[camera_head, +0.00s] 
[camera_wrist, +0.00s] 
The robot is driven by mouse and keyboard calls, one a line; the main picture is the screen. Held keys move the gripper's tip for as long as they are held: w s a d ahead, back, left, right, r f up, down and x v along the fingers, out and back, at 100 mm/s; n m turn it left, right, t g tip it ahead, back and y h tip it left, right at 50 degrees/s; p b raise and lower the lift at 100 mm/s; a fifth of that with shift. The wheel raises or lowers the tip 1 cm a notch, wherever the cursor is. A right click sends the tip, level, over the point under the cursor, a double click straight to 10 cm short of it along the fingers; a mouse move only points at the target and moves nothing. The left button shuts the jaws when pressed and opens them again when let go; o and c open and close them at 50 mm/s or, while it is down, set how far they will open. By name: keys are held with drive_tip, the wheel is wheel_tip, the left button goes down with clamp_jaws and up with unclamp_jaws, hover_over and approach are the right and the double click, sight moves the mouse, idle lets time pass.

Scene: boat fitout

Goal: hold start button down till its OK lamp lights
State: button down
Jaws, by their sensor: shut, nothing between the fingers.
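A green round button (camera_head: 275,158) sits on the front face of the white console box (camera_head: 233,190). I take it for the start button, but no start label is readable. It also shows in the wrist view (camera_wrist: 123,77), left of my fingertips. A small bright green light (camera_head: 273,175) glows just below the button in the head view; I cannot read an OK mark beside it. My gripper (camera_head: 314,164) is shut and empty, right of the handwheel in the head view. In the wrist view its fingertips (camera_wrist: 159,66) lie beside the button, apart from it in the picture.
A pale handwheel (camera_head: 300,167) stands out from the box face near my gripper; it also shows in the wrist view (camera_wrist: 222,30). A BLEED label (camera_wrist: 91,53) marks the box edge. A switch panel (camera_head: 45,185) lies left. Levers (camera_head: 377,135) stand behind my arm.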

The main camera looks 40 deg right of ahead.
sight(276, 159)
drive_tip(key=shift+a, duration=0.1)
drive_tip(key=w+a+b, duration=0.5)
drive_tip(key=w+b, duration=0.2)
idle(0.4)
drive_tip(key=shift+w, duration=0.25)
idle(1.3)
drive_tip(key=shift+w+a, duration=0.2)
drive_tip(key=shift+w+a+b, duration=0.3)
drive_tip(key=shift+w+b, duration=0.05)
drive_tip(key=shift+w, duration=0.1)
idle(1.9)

◇ ◇ ◇ ◇ ◇ ◇ ◇

# EXERCISE DESCRIPTION
Your task is to quote all of the data word for word.

# ANSWER FOR THIS EXERCISE
[camera_head, +0.00s] 
[camera_wrist, +0.00s] 
The robot is driven by mouse and keyboard calls, one a line; the main picture is the screen. Held keys move the gripper's tip for as long as they are held: w s a d ahead, back, left, right, r f up, down and x v along the fingers, out and back, at 100 mm/s; n m turn it left, right, t g tip it ahead, back and y h tip it left, right at 50 degrees/s; p b raise and lower the lift at 100 mm/s; a fifth of that with shift. The wheel raises or lowers the tip 1 cm a notch, wherever the cursor is. A right click sends the tip, level, over the point under the cursor, a double click straight to 10 cm short of it along the fingers; a mouse move only points at the target and moves nothing. The left button shuts the jaws when pressed and opens them again when let go; o and c open and close them at 50 mm/s or, while it is down, set how far they will open. By name: keys are held with drive_tip, the wheel is wheel_tip, the left button goes down with clamp_jaws and up with unclamp_jaws, hover_over and approach are the right and the double click, sight moves the mouse, idle lets time pass.

Scene: boat fitout

Goal: hold start button down till its OK lamp lights
State: button down
Jaws, by their sensor: shut, nothing between the fingers.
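A green round button (camera_head: 275,158) sits on the front face of the white console box (camera_head: 233,190). I take it for the start button, but no start label is readable. It also shows in the wrist view (camera_wrist: 123,77), left of my fingertips. A small bright green light (camera_head: 273,175) glows just below the button in the head view; I cannot read an OK mark beside it. My gripper (camera_head: 314,164) is shut and empty, right of the handwheel in the head view. In the wrist view its fingertips (camera_wrist: 159,66) lie beside the button, apart from it in the picture.
A pale handwheel (camera_head: 300,167) stands out from the box face near my gripper; it also shows in the wrist view (camera_wrist: 222,30). A BLEED label (camera_wrist: 91,53) marks the box edge. A switch panel (camera_head: 45,185) lies left. Levers (camera_head: 377,135) stand behind my arm.

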The main camera looks 40 deg right of ahead.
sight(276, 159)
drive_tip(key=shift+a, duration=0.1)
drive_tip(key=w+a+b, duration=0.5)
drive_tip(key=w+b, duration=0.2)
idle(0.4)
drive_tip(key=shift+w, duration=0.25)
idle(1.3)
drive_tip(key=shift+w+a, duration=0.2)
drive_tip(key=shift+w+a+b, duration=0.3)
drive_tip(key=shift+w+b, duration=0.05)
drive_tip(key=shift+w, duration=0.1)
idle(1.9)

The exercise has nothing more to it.